* Task description
Wherever the string "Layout" appears in the listing, copy that line.

▼▼▼

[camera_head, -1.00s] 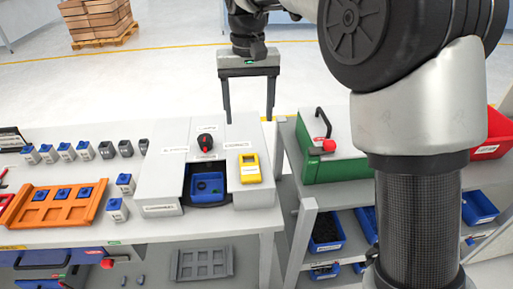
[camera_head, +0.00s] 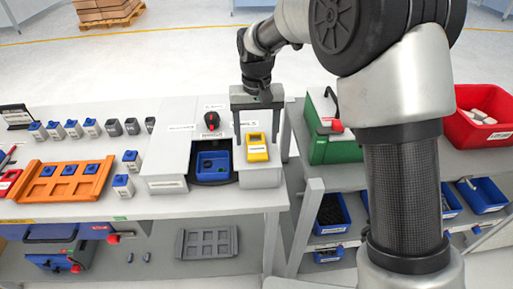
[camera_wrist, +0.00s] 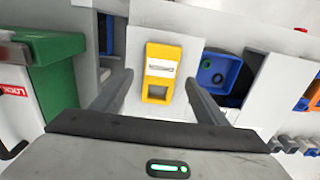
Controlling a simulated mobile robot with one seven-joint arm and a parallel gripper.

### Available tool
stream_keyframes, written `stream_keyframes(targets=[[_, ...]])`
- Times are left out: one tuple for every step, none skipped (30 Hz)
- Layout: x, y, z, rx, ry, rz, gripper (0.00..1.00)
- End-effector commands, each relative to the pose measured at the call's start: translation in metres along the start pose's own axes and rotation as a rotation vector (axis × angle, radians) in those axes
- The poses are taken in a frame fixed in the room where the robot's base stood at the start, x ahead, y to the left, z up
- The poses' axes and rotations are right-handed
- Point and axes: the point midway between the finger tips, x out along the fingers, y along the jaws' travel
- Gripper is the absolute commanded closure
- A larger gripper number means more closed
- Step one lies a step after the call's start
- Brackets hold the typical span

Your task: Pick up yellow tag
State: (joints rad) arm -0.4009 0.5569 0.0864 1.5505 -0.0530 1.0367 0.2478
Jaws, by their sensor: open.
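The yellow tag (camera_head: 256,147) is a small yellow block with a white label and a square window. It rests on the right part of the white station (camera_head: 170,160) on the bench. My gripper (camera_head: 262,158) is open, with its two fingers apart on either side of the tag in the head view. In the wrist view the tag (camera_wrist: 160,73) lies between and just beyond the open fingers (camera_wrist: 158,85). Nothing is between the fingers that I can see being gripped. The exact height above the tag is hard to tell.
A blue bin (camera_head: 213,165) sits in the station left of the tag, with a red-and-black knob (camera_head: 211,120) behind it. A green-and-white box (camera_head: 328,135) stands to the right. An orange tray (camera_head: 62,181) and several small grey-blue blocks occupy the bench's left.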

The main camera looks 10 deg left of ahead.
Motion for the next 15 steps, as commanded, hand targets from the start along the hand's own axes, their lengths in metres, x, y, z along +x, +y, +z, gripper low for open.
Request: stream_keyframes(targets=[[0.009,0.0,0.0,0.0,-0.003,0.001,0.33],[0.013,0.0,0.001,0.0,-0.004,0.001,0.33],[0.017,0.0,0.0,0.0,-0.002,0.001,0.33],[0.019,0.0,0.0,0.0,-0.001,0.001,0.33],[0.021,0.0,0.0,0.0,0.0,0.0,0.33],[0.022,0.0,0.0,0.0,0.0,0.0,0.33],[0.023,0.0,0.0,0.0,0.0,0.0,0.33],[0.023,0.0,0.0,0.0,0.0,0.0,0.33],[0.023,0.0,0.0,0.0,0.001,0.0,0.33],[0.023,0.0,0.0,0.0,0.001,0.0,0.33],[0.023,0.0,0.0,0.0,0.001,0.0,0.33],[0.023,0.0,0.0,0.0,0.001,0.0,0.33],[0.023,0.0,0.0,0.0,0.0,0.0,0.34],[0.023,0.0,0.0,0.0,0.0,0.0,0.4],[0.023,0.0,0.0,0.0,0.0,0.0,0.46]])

▲▲▲
▼▼▼

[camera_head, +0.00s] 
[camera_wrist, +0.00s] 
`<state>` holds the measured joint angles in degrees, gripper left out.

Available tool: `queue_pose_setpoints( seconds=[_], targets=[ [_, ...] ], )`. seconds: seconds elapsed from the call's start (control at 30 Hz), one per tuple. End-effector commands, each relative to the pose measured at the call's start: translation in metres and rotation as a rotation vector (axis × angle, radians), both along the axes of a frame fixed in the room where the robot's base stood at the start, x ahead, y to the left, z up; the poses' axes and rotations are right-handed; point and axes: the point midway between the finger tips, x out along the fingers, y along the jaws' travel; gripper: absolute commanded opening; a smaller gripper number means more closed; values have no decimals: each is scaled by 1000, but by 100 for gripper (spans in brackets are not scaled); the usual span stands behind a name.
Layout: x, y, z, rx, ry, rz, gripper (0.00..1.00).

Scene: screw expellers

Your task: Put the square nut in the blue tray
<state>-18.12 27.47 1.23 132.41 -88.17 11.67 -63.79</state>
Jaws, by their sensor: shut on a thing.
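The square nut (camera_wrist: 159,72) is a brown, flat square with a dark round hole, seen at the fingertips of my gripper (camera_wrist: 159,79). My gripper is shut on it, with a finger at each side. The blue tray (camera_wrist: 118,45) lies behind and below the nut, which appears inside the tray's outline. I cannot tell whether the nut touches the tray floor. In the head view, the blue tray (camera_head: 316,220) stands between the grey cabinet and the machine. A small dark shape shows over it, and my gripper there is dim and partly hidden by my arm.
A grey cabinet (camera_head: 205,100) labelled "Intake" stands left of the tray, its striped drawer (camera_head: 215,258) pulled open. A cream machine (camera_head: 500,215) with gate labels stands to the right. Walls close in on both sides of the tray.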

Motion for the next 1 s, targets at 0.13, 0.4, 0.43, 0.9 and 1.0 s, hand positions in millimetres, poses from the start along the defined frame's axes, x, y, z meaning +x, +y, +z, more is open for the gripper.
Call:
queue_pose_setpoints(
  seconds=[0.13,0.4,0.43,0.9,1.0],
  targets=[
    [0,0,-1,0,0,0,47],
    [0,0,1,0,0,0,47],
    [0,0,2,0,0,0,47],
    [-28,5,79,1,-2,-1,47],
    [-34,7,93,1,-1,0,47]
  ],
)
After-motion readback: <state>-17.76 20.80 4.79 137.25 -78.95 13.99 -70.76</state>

▲▲▲

* Complete answer
- Layout: x, y, z, rx, ry, rz, gripper (0.00..1.00)
Layout: x, y, z, rx, ry, rz, gripper (0.00..1.00).

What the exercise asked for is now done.